Road Closed barriers stop drivers (copy)

“Road Closed” barriers stop drivers where Harold Cunningham Road meets Rippeto Road and South River Road in the Missouri River bottoms. A section of South River Road has been closed since flooding in 2019.

Stephen Diederich, president of the Wilton Landowners’ Levee and Drainage Association, started a Change.org petition on Sunday urging the Boone County Commission to gravel and reopen two roads in the Missouri River bottoms that were washed away by flooding in 2019.

The petition had 500 signatures by 4:15 p.m. Tuesday.

After almost a full year of deliberations, the landowners’ association has signed the easements allowing the county to apply gravel and reopen Harold Cunningham and South River roads in the Missouri River bottoms.

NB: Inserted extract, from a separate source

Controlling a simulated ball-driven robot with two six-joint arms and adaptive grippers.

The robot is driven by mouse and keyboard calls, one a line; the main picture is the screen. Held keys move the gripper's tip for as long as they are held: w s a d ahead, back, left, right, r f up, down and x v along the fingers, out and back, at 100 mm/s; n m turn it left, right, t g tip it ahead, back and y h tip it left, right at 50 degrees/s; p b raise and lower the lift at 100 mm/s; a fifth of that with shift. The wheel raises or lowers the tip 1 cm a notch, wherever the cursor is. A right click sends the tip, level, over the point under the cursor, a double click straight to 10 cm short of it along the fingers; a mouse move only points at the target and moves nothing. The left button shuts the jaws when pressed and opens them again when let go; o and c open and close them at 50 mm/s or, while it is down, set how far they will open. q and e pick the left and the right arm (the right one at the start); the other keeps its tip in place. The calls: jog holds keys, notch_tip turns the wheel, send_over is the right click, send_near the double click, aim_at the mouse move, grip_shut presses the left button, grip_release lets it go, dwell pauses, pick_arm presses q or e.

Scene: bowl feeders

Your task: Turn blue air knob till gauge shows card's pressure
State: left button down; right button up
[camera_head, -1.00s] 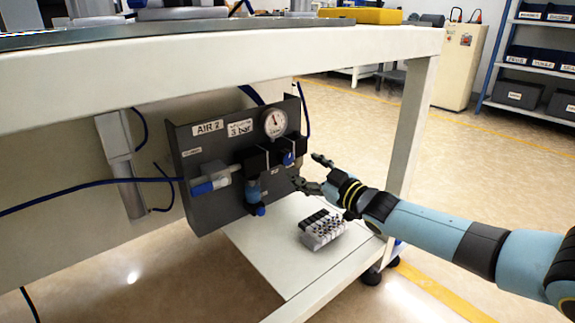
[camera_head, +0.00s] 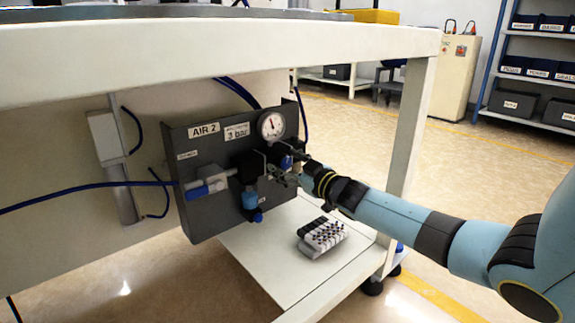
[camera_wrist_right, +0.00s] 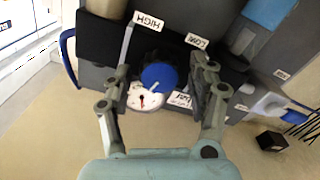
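The blue air knob (camera_head: 287,162) sits on the dark AIR 2 panel under the table, partly covered by my gripper; it shows clearly in the right wrist view (camera_wrist_right: 159,76). The round white gauge (camera_head: 271,126) is above it, its needle pointing near the top; the reading is too small to tell. The gauge (camera_wrist_right: 146,98) also shows in the wrist view, partly behind the knob. The card (camera_head: 237,132) left of the gauge reads 3 bar. My right gripper (camera_wrist_right: 160,70) is open, its fingers on both sides of the knob with gaps visible. My left gripper is out of view.
A blue-handled valve (camera_head: 205,187) and a blue bowl part (camera_head: 249,202) sit left of and below the knob. A valve block (camera_head: 321,236) lies on the white shelf (camera_head: 275,260) below. The table edge (camera_head: 220,50) hangs above, and a table leg (camera_head: 410,140) stands right.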

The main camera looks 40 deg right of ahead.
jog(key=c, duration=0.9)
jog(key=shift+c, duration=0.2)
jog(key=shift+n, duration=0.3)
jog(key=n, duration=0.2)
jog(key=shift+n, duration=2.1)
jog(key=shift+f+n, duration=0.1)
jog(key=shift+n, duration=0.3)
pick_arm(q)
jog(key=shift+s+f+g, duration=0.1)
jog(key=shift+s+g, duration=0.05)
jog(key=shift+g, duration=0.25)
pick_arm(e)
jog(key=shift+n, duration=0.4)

The levee and roadbed necessary to do that were rebuilt by the landowners in the wake of severe spring flooding.

“I thought that once we got easements to them and the weather was good, they’d gravel,” Diederich said, describing his surprise that the commission had to get the State Emergency Management Agency’s approval before laying the gravel and reopening the road.

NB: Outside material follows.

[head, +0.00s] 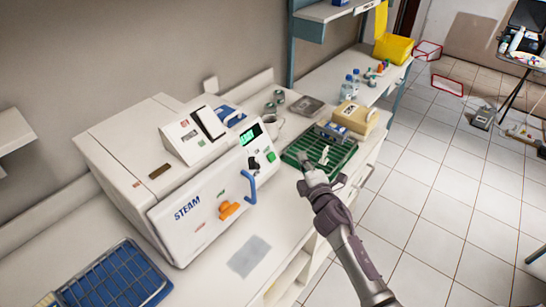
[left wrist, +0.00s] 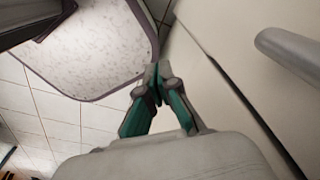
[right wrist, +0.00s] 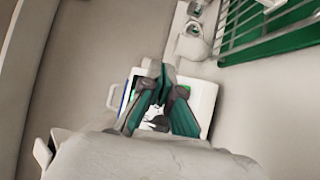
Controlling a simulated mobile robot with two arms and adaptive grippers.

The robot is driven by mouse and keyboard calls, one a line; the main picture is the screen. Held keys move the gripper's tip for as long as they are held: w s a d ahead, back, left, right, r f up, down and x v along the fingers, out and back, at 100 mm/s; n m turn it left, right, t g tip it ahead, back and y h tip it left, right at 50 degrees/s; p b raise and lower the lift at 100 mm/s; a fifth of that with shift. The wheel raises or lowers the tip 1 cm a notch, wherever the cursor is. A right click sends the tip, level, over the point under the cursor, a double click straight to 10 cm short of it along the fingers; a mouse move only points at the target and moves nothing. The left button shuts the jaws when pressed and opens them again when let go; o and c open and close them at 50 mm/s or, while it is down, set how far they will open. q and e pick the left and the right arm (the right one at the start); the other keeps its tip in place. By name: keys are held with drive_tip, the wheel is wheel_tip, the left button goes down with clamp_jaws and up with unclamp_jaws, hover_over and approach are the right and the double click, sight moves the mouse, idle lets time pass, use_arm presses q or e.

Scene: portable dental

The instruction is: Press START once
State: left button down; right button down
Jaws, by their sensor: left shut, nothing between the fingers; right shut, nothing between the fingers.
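The white steam sterilizer (head: 185,240) stands on the counter in the head view, marked STEAM, with a lit green display (head: 250,133). A green button (head: 271,157) sits on its front panel near the right end, beside a dark button (head: 254,164). I cannot read which is START. My right gripper (head: 306,163) is shut and empty, a little right of the panel and apart from it. In the right wrist view the fingertips (right wrist: 160,74) are together. My left gripper (left wrist: 157,76) shows shut and empty in the left wrist view only.
An orange knob (head: 229,209) and blue handle (head: 250,187) stick out of the sterilizer front. A green rack (head: 340,150) lies on the counter beside my right gripper. A blue rack (head: 118,278) is at lower left.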

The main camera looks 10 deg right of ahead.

Boone County Southern District Commissioner Fred Parry said that before the roads can be graveled, the commission has to submit a proposal to make the improvements before it will qualify for State Emergency Management Agency funding.

“I think that there’s a process involved here,” Parry said. “The property owners sat on the easements for almost a year before getting them signed, and now we have to go through SEMA.”

Parry reckoned it could take the State Emergency Management Agency up to a few months to respond to the commission’s proposal.

“I started the petition because my fear was that if SEMA didn’t give them any money for the gravel, they may not go ahead and approve that the county gravel the roads,” Diederich said.

Parry said that it is unrealistic for the landowners to expect that the road would be graveled immediately.

He also mentioned that as the road gets washed away by flooding every few years, the commission had discussed whether it made sense to keep it open to the public. They eventually agreed that it does.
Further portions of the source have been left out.